GIVEN TASK:
Write out the listing below again, precisely as it is given.

::: DATA FOR THIS EXERCISE :::

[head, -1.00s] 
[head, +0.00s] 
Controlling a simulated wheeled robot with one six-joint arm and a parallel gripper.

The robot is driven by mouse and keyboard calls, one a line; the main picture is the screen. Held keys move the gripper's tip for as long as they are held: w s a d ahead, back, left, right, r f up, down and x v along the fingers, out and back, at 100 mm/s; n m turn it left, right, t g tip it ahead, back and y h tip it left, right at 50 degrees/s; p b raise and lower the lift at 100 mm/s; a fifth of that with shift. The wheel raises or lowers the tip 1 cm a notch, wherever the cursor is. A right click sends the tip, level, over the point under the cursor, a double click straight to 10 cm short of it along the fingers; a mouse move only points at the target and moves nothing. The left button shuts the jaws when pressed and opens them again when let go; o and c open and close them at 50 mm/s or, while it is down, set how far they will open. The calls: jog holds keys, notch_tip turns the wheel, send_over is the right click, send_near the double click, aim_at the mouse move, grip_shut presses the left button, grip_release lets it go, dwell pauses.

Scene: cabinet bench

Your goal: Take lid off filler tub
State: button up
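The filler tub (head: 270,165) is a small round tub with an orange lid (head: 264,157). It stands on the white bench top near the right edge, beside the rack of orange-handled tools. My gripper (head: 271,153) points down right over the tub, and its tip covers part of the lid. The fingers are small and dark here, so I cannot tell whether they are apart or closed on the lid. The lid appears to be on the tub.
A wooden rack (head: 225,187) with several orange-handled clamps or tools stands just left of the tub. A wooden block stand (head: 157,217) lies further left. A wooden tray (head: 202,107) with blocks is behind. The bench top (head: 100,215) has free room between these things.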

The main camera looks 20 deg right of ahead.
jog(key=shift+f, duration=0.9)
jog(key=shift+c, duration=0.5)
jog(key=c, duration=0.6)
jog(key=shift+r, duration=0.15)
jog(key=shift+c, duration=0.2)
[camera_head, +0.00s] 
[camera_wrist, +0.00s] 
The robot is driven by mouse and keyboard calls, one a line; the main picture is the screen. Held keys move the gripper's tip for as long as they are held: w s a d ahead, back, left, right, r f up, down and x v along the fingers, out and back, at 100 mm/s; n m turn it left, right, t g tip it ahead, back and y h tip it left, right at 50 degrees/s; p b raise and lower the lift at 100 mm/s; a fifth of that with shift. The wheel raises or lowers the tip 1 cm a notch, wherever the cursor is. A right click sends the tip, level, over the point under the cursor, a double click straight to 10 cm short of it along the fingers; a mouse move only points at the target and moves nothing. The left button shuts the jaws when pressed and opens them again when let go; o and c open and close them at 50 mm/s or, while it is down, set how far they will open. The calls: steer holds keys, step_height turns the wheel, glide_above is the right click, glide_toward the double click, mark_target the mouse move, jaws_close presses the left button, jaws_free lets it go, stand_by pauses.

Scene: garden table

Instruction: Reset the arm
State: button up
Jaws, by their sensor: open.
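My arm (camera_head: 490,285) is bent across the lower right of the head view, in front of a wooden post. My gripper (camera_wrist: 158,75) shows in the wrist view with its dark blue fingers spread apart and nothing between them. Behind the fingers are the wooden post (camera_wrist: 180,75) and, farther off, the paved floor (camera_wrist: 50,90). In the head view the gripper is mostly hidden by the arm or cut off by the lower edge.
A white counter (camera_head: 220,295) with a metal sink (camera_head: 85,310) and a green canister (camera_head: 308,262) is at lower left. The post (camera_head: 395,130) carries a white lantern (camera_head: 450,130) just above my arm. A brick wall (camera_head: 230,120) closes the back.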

:::

RESULT OF THIS EXERCISE:
[head, -1.00s] 
[head, +0.00s] 
Controlling a simulated wheeled robot with one six-joint arm and a parallel gripper.

The robot is driven by mouse and keyboard calls, one a line; the main picture is the screen. Held keys move the gripper's tip for as long as they are held: w s a d ahead, back, left, right, r f up, down and x v along the fingers, out and back, at 100 mm/s; n m turn it left, right, t g tip it ahead, back and y h tip it left, right at 50 degrees/s; p b raise and lower the lift at 100 mm/s; a fifth of that with shift. The wheel raises or lowers the tip 1 cm a notch, wherever the cursor is. A right click sends the tip, level, over the point under the cursor, a double click straight to 10 cm short of it along the fingers; a mouse move only points at the target and moves nothing. The left button shuts the jaws when pressed and opens them again when let go; o and c open and close them at 50 mm/s or, while it is down, set how far they will open. The calls: jog holds keys, notch_tip turns the wheel, send_over is the right click, send_near the double click, aim_at the mouse move, grip_shut presses the left button, grip_release lets it go, dwell pauses.

Scene: cabinet bench

Your goal: Take lid off filler tub
State: button up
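The filler tub (head: 270,165) is a small round tub with an orange lid (head: 264,157). It stands on the white bench top near the right edge, beside the rack of orange-handled tools. My gripper (head: 271,153) points down right over the tub, and its tip covers part of the lid. The fingers are small and dark here, so I cannot tell whether they are apart or closed on the lid. The lid appears to be on the tub.
A wooden rack (head: 225,187) with several orange-handled clamps or tools stands just left of the tub. A wooden block stand (head: 157,217) lies further left. A wooden tray (head: 202,107) with blocks is behind. The bench top (head: 100,215) has free room between these things.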

The main camera looks 20 deg right of ahead.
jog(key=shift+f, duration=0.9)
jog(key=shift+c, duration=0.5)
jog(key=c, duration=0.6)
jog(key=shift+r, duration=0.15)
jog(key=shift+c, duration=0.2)
[camera_head, +0.00s] 
[camera_wrist, +0.00s] 
The robot is driven by mouse and keyboard calls, one a line; the main picture is the screen. Held keys move the gripper's tip for as long as they are held: w s a d ahead, back, left, right, r f up, down and x v along the fingers, out and back, at 100 mm/s; n m turn it left, right, t g tip it ahead, back and y h tip it left, right at 50 degrees/s; p b raise and lower the lift at 100 mm/s; a fifth of that with shift. The wheel raises or lowers the tip 1 cm a notch, wherever the cursor is. A right click sends the tip, level, over the point under the cursor, a double click straight to 10 cm short of it along the fingers; a mouse move only points at the target and moves nothing. The left button shuts the jaws when pressed and opens them again when let go; o and c open and close them at 50 mm/s or, while it is down, set how far they will open. The calls: steer holds keys, step_height turns the wheel, glide_above is the right click, glide_toward the double click, mark_target the mouse move, jaws_close presses the left button, jaws_free lets it go, stand_by pauses.

Scene: garden table

Instruction: Reset the arm
State: button up
Jaws, by their sensor: open.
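My arm (camera_head: 490,285) is bent across the lower right of the head view, in front of a wooden post. My gripper (camera_wrist: 158,75) shows in the wrist view with its dark blue fingers spread apart and nothing between them. Behind the fingers are the wooden post (camera_wrist: 180,75) and, farther off, the paved floor (camera_wrist: 50,90). In the head view the gripper is mostly hidden by the arm or cut off by the lower edge.
A white counter (camera_head: 220,295) with a metal sink (camera_head: 85,310) and a green canister (camera_head: 308,262) is at lower left. The post (camera_head: 395,130) carries a white lantern (camera_head: 450,130) just above my arm. A brick wall (camera_head: 230,120) closes the back.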

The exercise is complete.